Only the pictures are omitted; repeat all other data exactly.

# Provided material
-----
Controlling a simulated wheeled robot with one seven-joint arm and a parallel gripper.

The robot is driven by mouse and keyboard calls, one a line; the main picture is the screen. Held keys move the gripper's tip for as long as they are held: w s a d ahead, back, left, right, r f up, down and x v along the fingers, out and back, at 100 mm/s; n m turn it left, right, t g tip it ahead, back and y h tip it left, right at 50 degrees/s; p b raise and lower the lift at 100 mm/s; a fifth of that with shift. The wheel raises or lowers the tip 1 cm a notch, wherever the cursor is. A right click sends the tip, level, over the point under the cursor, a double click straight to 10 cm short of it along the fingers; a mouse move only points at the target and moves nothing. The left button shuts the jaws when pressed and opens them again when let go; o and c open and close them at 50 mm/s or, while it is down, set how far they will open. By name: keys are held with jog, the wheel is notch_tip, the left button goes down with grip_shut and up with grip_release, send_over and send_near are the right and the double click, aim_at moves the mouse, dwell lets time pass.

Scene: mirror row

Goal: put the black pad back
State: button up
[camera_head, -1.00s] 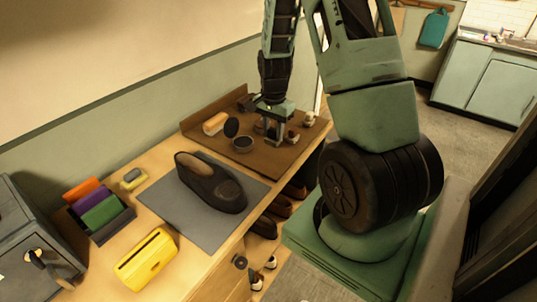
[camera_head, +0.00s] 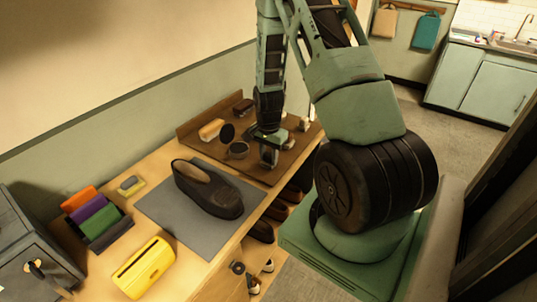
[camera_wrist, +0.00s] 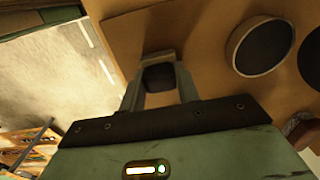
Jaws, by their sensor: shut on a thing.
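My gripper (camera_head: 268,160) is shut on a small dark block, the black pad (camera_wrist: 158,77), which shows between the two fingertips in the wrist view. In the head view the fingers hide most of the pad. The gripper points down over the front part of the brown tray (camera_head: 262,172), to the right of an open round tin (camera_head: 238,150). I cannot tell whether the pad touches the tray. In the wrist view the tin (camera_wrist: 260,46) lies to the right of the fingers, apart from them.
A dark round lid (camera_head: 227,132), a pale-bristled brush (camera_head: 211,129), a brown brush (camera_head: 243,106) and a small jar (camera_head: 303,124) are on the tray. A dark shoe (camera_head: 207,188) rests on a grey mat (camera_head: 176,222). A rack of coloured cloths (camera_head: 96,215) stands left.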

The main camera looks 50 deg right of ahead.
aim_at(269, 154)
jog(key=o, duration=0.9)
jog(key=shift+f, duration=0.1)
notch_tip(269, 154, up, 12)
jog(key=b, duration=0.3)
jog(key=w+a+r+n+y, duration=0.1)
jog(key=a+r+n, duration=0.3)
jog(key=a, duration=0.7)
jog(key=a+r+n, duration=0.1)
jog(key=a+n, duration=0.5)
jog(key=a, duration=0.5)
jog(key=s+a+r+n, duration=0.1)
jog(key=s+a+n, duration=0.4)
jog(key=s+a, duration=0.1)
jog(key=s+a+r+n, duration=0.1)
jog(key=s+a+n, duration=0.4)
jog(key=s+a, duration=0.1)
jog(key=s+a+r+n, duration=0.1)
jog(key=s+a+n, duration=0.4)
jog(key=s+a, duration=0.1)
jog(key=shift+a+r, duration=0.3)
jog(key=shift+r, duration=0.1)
-----
# Response to the exercise
Controlling a simulated wheeled robot with one seven-joint arm and a parallel gripper.

The robot is driven by mouse and keyboard calls, one a line; the main picture is the screen. Held keys move the gripper's tip for as long as they are held: w s a d ahead, back, left, right, r f up, down and x v along the fingers, out and back, at 100 mm/s; n m turn it left, right, t g tip it ahead, back and y h tip it left, right at 50 degrees/s; p b raise and lower the lift at 100 mm/s; a fifth of that with shift. The wheel raises or lowers the tip 1 cm a notch, wherever the cursor is. A right click sends the tip, level, over the point under the cursor, a double click straight to 10 cm short of it along the fingers; a mouse move only points at the target and moves nothing. The left button shuts the jaws when pressed and opens them again when let go; o and c open and close them at 50 mm/s or, while it is down, set how far they will open. By name: keys are held with jog, the wheel is notch_tip, the left button goes down with grip_shut and up with grip_release, send_over and send_near are the right and the double click, aim_at moves the mouse, dwell lets time pass.

Scene: mirror row

Goal: put the black pad back
State: button up
[camera_head, -1.00s] 
[camera_head, +0.00s] 
[camera_wrist, +0.00s] 
Jaws, by their sensor: shut on a thing.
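My gripper (camera_head: 268,160) is shut on a small dark block, the black pad (camera_wrist: 158,77), which shows between the two fingertips in the wrist view. In the head view the fingers hide most of the pad. The gripper points down over the front part of the brown tray (camera_head: 262,172), to the right of an open round tin (camera_head: 238,150). I cannot tell whether the pad touches the tray. In the wrist view the tin (camera_wrist: 260,46) lies to the right of the fingers, apart from them.
A dark round lid (camera_head: 227,132), a pale-bristled brush (camera_head: 211,129), a brown brush (camera_head: 243,106) and a small jar (camera_head: 303,124) are on the tray. A dark shoe (camera_head: 207,188) rests on a grey mat (camera_head: 176,222). A rack of coloured cloths (camera_head: 96,215) stands left.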

The main camera looks 50 deg right of ahead.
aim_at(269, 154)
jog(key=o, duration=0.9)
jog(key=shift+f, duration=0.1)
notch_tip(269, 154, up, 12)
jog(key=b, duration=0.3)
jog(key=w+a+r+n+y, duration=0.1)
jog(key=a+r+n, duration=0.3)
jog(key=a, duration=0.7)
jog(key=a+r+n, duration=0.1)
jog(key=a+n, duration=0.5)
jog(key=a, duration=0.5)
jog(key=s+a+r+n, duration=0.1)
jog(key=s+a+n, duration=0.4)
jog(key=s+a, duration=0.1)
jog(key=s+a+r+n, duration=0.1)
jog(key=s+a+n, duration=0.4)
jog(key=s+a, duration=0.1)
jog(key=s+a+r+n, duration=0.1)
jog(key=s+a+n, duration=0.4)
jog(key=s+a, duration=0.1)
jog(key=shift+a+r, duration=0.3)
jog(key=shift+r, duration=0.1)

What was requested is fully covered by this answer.